Tuesday, February 07, 2012


An elevator speech for the Episcopal Church

In a conversation on the email list-serv maintained by the Episcopal Communicators, a member noted that he had recently come across some language describing the church in its brand style guide. Turns out he was referring to the "brand strategy statement. It reads:
"For those looking for more meaning and deepened spirituality, The Episcopal Church offers honest and unconditional acceptance, which removes barriers to Jesus Christ and permits belonging to an authentic church community."
A brand strategy statement is not the same thing as an elevator speech--a verbal description of your cause/organization etc., that you could recite to someone in the course of an elevator ride--but, like an elevator speech, it is an attempt to distill what is best and most attractive about your organization into a couple of punchy sentences.

What would your elevator speech for the Episcopal Church sound like? How about your elevator speech for your parish?

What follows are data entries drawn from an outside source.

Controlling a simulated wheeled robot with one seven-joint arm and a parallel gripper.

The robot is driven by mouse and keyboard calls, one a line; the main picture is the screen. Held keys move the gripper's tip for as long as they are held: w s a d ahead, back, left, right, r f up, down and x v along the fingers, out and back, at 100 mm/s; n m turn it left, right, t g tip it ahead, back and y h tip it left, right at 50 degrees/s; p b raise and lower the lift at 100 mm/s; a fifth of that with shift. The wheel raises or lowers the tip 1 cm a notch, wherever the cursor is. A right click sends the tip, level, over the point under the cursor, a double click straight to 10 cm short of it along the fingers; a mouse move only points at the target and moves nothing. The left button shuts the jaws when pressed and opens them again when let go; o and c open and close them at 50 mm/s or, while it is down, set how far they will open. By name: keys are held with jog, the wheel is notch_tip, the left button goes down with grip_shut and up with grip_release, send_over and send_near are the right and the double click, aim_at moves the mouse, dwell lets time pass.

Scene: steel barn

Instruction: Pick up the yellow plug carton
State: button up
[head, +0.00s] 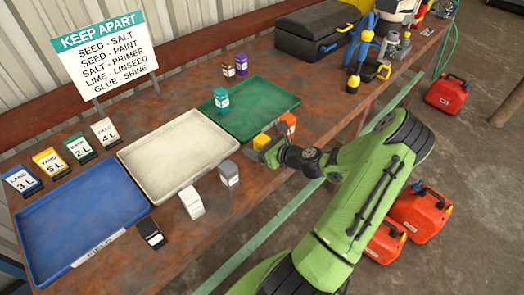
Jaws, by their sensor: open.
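The yellow plug carton (262,141) stands on the rusty workbench near the front edge of the green tray. My gripper (257,152) is open and right beside the yellow carton, on its near side. My arm reaches in from the lower right. The jaws are small and partly hidden by the wrist, so I cannot tell whether they touch the carton or straddle it. An orange carton (288,122) stands close to the right of the yellow one.
A green tray (275,91), a cream tray (130,160) and a blue tray (40,235) line the bench. Grey (229,173), white (191,203) and black (150,232) cartons stand along the front. A teal carton (221,98) is at the green tray. A toolbox (315,30) sits behind.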

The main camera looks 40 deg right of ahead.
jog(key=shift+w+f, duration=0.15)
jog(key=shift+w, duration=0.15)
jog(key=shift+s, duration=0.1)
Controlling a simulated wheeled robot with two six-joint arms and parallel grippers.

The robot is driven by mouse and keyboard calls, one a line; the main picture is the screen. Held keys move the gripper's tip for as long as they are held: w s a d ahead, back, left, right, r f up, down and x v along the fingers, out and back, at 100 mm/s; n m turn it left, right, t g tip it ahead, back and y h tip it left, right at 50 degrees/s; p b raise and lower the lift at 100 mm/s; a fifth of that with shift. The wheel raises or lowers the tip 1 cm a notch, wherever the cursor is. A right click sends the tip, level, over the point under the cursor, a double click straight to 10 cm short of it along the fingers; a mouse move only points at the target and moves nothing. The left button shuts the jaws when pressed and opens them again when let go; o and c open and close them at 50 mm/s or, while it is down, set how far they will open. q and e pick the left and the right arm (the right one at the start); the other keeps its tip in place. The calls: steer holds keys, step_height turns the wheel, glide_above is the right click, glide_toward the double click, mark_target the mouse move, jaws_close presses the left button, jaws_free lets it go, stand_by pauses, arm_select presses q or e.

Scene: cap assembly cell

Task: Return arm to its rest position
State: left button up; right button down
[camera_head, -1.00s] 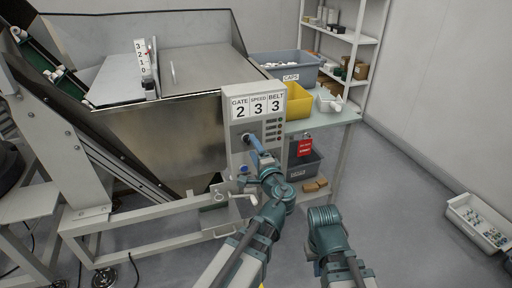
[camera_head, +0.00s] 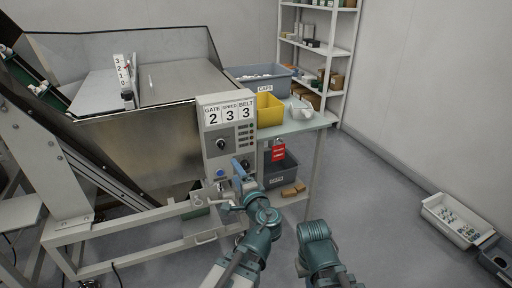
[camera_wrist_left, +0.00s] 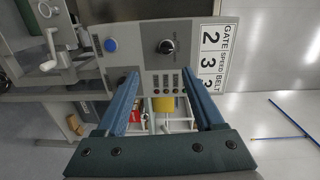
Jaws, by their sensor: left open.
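My left gripper (camera_head: 239,172) is open and empty in front of the lower right of the grey control panel (camera_head: 212,150). Its two blue fingers show apart in the left wrist view (camera_wrist_left: 160,76), with nothing between their tips. The black knob (camera_head: 220,144) is clear of the fingers in the head view, and it also shows in the left wrist view (camera_wrist_left: 166,47). A blue button (camera_wrist_left: 111,45) sits beside it. The panel's cards read gate 2, speed 3, belt 3. My right arm shows at the bottom of the head view, but its gripper is not visible.
A steel hopper (camera_head: 150,130) and its frame stand left of the panel. Behind the panel, a table (camera_head: 305,126) holds a yellow bin (camera_head: 269,110) and a grey caps bin (camera_head: 240,86). A red tag (camera_head: 278,153) hangs nearby. The floor at right is mostly free.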

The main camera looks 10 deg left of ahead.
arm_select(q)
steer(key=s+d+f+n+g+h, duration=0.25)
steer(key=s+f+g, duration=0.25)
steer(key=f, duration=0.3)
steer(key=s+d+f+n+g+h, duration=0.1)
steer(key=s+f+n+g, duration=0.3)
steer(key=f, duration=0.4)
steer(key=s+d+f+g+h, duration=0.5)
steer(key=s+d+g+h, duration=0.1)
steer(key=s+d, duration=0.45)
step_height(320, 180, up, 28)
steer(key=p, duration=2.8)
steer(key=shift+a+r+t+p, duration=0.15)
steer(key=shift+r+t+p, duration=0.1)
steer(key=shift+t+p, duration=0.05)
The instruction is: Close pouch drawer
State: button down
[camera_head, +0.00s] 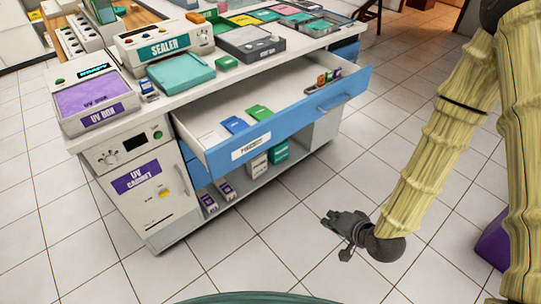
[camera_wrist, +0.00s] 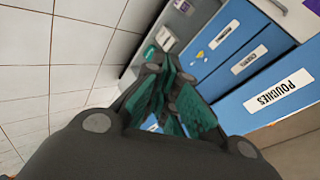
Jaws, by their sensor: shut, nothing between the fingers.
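Inside lie a blue packet (camera_head: 235,125) and a green packet (camera_head: 259,112) at the left, and small coloured items at the right end. My gripper (camera_head: 345,228) is shut and empty, out in front of the drawer, apart from it, over the floor. In the wrist view its teal-padded fingers (camera_wrist: 172,85) are together, and a blue front with a POUCHES label (camera_wrist: 279,91) is at the right.
The counter holds a sealer (camera_head: 163,48) and a UV box (camera_head: 90,95). A UV cabinet (camera_head: 137,180) stands left of the drawer. An open shelf (camera_head: 235,188) with boxes is below it. Tiled floor in front is clear; a purple object (camera_head: 495,240) is at the right.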

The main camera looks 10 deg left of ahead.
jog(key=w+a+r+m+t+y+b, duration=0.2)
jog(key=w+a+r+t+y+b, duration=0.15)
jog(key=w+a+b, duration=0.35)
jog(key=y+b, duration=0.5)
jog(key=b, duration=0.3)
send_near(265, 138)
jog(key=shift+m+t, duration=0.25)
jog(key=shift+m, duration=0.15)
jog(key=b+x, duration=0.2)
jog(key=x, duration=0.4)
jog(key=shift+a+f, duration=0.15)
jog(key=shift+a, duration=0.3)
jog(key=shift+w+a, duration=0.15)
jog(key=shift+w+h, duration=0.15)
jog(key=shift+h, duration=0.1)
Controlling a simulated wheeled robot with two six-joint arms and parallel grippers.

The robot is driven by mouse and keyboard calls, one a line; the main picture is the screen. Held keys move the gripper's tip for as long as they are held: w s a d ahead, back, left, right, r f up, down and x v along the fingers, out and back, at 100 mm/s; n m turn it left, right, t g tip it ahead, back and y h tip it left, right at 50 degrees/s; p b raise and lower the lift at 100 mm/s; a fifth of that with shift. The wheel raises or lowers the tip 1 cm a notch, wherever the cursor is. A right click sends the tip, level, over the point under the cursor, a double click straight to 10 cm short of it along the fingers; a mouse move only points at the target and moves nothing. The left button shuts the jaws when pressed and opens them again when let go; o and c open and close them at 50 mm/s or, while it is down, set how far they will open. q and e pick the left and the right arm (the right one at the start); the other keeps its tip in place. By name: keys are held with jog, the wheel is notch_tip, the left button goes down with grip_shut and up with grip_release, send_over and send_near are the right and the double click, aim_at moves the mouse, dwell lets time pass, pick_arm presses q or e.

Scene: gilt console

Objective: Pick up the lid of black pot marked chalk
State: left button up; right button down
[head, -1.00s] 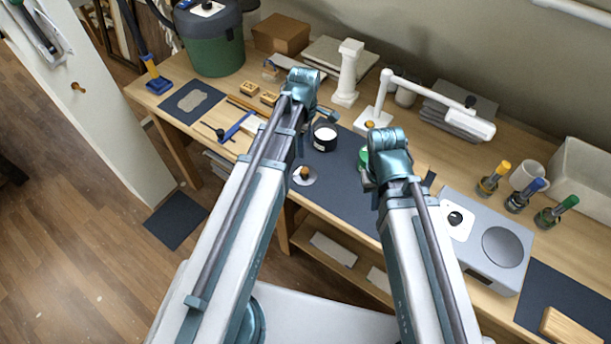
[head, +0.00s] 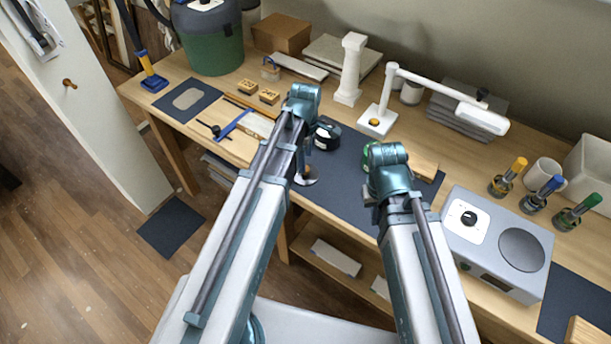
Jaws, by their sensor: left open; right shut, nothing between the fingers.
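The black pot (head: 328,131) stands on the dark mat, just right of my left wrist, which partly hides it. A white patch shows on it, but I cannot read any marking. A pale round lid with a brown knob (head: 306,180) lies at the mat's front edge, partly covered. My left gripper (head: 306,168) is open and points down over this lid; I cannot tell whether it touches the knob. My right gripper (head: 371,205) is shut and empty, mostly hidden behind its own arm. A green pot (head: 368,152) shows partly behind my right wrist.
A white lamp (head: 376,122) and a white column (head: 350,70) stand behind the dark mat (head: 338,172). A grey scale-like device (head: 495,245) sits right of my right arm. Blue and wooden tools (head: 232,124) lie left of my left arm. Shelves run below the bench.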

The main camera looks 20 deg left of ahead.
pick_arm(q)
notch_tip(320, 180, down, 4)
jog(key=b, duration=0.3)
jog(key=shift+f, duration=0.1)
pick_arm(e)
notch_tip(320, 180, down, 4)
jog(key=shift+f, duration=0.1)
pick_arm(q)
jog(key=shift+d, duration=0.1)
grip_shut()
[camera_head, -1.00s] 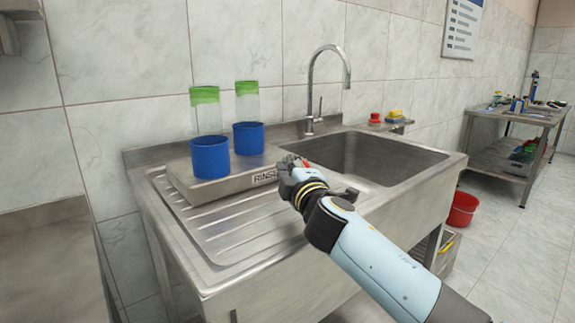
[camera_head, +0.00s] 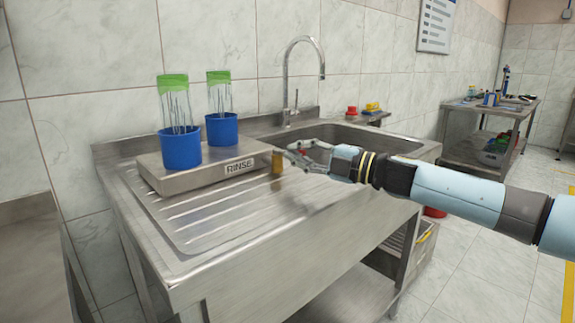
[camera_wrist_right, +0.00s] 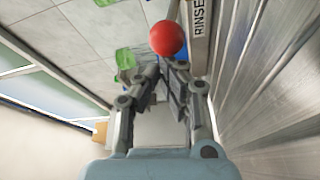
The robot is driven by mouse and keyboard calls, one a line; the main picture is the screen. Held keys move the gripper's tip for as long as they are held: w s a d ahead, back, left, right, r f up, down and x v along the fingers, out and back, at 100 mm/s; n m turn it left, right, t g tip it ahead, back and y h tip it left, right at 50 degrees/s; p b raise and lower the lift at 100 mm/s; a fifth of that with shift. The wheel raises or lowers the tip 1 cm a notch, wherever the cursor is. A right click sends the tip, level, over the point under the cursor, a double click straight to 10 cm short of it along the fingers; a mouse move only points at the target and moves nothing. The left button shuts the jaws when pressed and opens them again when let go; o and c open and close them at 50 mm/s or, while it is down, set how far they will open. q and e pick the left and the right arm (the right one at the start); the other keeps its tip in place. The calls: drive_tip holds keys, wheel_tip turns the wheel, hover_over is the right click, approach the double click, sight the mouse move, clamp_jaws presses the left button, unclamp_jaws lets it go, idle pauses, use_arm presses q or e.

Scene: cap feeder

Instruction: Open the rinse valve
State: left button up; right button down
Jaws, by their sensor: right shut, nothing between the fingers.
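The rinse unit is a low metal box (camera_head: 200,176) labelled RINSE, standing on the sink's drainboard. A brass-coloured valve part (camera_head: 277,162) shows at its right end, beside my right gripper (camera_head: 300,156). A red ball knob (camera_wrist_right: 167,38) shows just beyond the fingertips in the right wrist view; in the head view the fingers largely hide it. My right gripper is shut and empty, close to the knob; I cannot tell whether it touches. Thin pale streaks show inside the bottles.
The sink basin (camera_head: 350,137) and tap (camera_head: 288,75) lie behind my right arm. A red item (camera_head: 352,111) and a yellow one (camera_head: 373,107) sit on a back ledge. The drainboard's front (camera_head: 215,235) is clear. A side table (camera_head: 475,150) stands far right.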

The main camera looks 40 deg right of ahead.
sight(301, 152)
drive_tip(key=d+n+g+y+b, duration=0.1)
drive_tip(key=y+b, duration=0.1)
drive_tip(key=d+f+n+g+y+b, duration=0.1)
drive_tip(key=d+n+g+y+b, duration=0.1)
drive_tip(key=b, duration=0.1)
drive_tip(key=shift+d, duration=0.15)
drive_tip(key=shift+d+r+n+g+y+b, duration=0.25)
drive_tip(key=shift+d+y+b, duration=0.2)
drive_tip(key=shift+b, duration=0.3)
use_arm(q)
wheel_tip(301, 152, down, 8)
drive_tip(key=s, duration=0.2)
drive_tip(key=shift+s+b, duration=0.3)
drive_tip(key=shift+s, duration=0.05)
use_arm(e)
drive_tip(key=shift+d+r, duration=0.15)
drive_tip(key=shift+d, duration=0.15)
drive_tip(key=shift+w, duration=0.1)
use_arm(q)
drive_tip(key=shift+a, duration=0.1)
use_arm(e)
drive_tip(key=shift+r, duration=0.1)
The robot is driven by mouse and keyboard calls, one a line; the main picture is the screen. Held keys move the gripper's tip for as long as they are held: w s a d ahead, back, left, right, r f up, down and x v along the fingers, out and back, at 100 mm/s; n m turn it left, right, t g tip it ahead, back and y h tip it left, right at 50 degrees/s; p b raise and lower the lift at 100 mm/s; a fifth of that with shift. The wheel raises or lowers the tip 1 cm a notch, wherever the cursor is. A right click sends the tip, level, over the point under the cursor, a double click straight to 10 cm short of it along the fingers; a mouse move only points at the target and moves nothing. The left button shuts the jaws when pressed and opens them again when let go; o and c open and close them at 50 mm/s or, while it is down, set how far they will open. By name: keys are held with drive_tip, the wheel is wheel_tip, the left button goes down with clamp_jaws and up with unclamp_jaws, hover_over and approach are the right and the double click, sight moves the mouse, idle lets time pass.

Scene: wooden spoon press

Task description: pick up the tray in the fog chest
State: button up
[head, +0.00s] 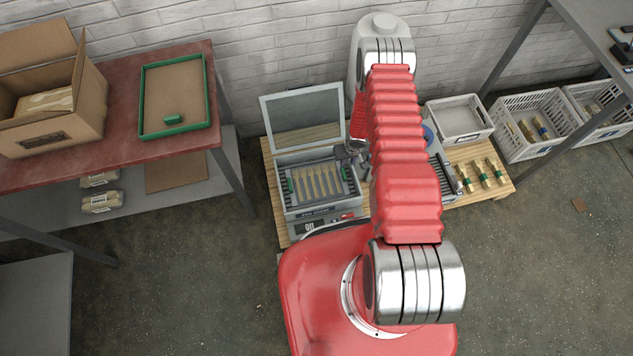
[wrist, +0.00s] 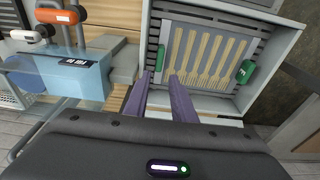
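The fog chest (head: 318,207) is a grey box with its clear-paned lid (head: 302,112) standing open. Inside lies the dark grey tray with a row of several pale wooden utensils (head: 318,182) and a green grip at each side (head: 291,186). In the wrist view the chest's pale wall (wrist: 283,50) frames the utensils (wrist: 205,58), with one green grip (wrist: 245,71) at right and the other (wrist: 160,57) near the fingertips. My gripper (wrist: 164,78) is open and empty, its purple fingers apart at the tray's near left side. Contact cannot be told. In the head view my arm mostly hides it.
A grey bin (head: 459,120) and banded bundles (head: 483,173) stand right of my arm on the wooden platform. White crates (head: 535,122) are farther right. A red table (head: 110,160) at left holds a cardboard box (head: 50,95) and a green-rimmed tray (head: 174,129).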

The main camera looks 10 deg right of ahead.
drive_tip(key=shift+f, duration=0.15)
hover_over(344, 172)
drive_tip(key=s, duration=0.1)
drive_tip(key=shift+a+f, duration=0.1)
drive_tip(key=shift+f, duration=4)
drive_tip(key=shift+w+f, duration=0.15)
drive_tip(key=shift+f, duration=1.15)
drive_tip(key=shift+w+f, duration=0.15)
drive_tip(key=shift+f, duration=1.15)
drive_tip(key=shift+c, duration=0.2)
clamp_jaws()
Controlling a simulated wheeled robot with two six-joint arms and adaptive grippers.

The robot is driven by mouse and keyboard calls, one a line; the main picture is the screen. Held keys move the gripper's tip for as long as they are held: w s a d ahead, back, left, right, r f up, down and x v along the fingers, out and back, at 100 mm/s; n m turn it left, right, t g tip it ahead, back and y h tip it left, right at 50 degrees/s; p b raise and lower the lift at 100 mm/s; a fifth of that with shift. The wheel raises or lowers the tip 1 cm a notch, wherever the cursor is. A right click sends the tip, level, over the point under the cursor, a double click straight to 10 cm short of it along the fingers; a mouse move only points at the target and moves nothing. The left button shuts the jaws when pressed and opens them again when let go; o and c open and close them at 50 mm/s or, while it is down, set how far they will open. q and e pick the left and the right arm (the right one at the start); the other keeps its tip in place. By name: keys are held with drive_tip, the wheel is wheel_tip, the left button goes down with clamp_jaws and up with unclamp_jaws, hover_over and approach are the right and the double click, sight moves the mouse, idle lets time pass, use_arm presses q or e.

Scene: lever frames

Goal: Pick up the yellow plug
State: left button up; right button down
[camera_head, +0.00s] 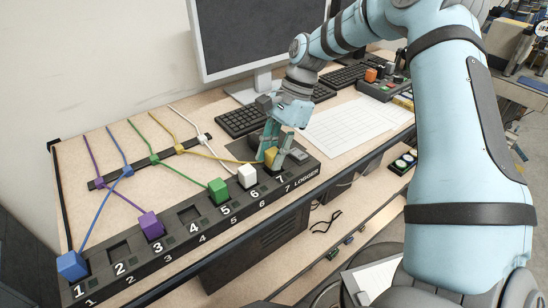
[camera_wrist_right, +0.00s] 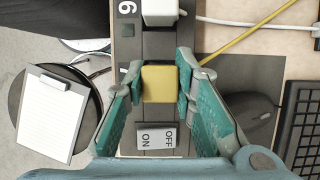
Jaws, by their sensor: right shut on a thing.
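The yellow plug (camera_head: 271,156) is at the number 7 end of the black logger strip (camera_head: 205,232). In the right wrist view the yellow plug (camera_wrist_right: 159,84) sits between the fingertips, with its yellow cable running up and to the right. My right gripper (camera_head: 268,154) is shut on the yellow plug, coming down from above; its teal fingers also show in the right wrist view (camera_wrist_right: 160,88). I cannot tell whether the plug is clear of its socket. My left gripper is not in view.
A white plug (camera_head: 247,176), green plug (camera_head: 218,191), purple plug (camera_head: 150,224) and blue plug (camera_head: 71,265) sit along the strip, with cables to a rear bar. An ON/OFF switch (camera_wrist_right: 157,138) and a mouse (camera_wrist_right: 252,112) are close to my right fingers. A keyboard (camera_head: 243,119) and monitor stand behind.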

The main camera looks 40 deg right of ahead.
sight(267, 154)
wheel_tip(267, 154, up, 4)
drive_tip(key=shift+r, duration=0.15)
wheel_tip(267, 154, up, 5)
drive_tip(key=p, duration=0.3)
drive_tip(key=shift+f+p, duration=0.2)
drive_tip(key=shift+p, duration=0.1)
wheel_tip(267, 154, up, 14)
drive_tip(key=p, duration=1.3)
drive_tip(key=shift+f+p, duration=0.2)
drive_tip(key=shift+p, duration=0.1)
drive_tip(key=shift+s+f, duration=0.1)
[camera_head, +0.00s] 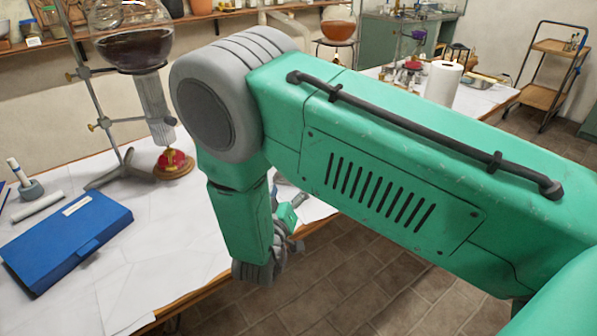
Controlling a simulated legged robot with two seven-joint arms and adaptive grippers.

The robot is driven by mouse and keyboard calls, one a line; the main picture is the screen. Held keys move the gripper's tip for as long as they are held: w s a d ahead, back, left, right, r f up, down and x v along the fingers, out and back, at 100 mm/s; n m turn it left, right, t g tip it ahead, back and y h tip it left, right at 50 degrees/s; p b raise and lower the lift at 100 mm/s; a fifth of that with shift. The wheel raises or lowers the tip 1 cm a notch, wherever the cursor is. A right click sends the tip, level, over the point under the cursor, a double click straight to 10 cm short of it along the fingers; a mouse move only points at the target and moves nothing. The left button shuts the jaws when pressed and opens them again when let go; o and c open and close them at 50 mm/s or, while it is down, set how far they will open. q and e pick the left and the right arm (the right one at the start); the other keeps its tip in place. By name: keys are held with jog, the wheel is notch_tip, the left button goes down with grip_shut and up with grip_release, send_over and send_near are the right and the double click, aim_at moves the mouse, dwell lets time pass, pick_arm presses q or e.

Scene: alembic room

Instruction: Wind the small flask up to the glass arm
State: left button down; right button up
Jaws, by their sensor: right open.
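My right arm crosses the view from the right. My right gripper (290,214) shows only in small part behind the forearm, above the near table's right edge; it is open, with nothing seen in it. A large round glass flask (132,48) of dark liquid stands at upper left above a ribbed pale column. A red knob on a round brass base (174,164) sits below it. A small purple vessel (418,36) stands on the far table; I cannot tell whether it is the small flask. No glass arm can be made out clearly. My left gripper is out of view.
A metal stand (95,95) rises beside the large flask. A paper roll (443,83) stands on the far table. A wooden-shelved cart (545,73) is at back right.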

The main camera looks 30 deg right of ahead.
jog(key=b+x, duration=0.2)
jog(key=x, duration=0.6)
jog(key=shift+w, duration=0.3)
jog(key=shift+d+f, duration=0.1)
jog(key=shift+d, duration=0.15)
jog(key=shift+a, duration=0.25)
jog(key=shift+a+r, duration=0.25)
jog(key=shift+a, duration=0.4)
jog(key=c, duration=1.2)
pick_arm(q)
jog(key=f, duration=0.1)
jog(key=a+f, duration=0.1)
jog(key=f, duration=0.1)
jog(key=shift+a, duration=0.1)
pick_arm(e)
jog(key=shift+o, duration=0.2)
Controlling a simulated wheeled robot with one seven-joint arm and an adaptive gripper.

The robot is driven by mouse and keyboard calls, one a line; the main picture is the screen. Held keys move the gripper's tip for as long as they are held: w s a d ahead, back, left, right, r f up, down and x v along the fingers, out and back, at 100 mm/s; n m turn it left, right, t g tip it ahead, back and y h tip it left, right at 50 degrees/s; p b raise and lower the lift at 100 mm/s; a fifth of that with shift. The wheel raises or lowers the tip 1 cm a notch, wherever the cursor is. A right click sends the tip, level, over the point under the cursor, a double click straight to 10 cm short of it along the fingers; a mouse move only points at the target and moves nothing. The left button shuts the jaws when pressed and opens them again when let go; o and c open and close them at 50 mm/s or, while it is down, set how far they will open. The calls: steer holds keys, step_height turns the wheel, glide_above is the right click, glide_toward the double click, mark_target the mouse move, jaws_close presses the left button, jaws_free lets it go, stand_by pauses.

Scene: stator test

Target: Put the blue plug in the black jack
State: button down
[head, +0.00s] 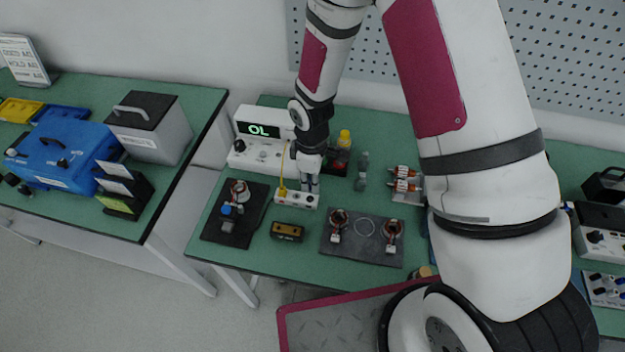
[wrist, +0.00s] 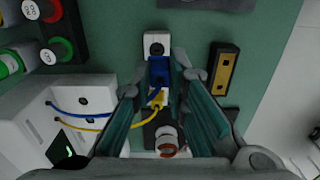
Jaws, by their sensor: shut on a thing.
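The blue plug (wrist: 159,70) is between the fingertips of my gripper (wrist: 161,76), which is shut on it, in the wrist view. The plug is over the white jack block; I cannot tell whether it touches the block. The black jack (wrist: 156,48) shows as a dark round socket near the far end of the white block (wrist: 155,37), just beyond the plug. A yellow plug (wrist: 157,98) sits at the near end. In the head view, my gripper (head: 308,178) points down over the white block (head: 296,199); the plug is too small to make out there.
The white meter (head: 260,140) reads "OL" behind the block; blue and yellow leads run from it in the wrist view. A brass-topped block (head: 287,231) lies in front. A dark board with a coil (head: 234,213) is left, a two-coil plate (head: 362,239) right.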

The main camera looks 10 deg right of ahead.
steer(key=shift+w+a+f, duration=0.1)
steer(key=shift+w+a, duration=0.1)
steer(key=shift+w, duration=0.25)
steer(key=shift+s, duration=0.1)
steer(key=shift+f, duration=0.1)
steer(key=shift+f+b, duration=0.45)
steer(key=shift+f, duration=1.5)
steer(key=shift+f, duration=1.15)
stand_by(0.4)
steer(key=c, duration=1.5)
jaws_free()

Editor's Note: My elevator speech on pecusa: The Episcopal Church is very liberal.  They long ago left any sort of Christianity that would be recognizable as Christianity by anyone except liberals.  They say that they offer honest and unconditional acceptance, but just listen to them speak and you'll see that this isn't true.  A recent Episcopal Church ad put down fundamentalists.  I'm not big on fundamentalism, but running an ad against them isn't unconditional acceptance.  They claim to offer an authentic church community, but they base this community on what is not authentic and bares little resemblance to an authentic church.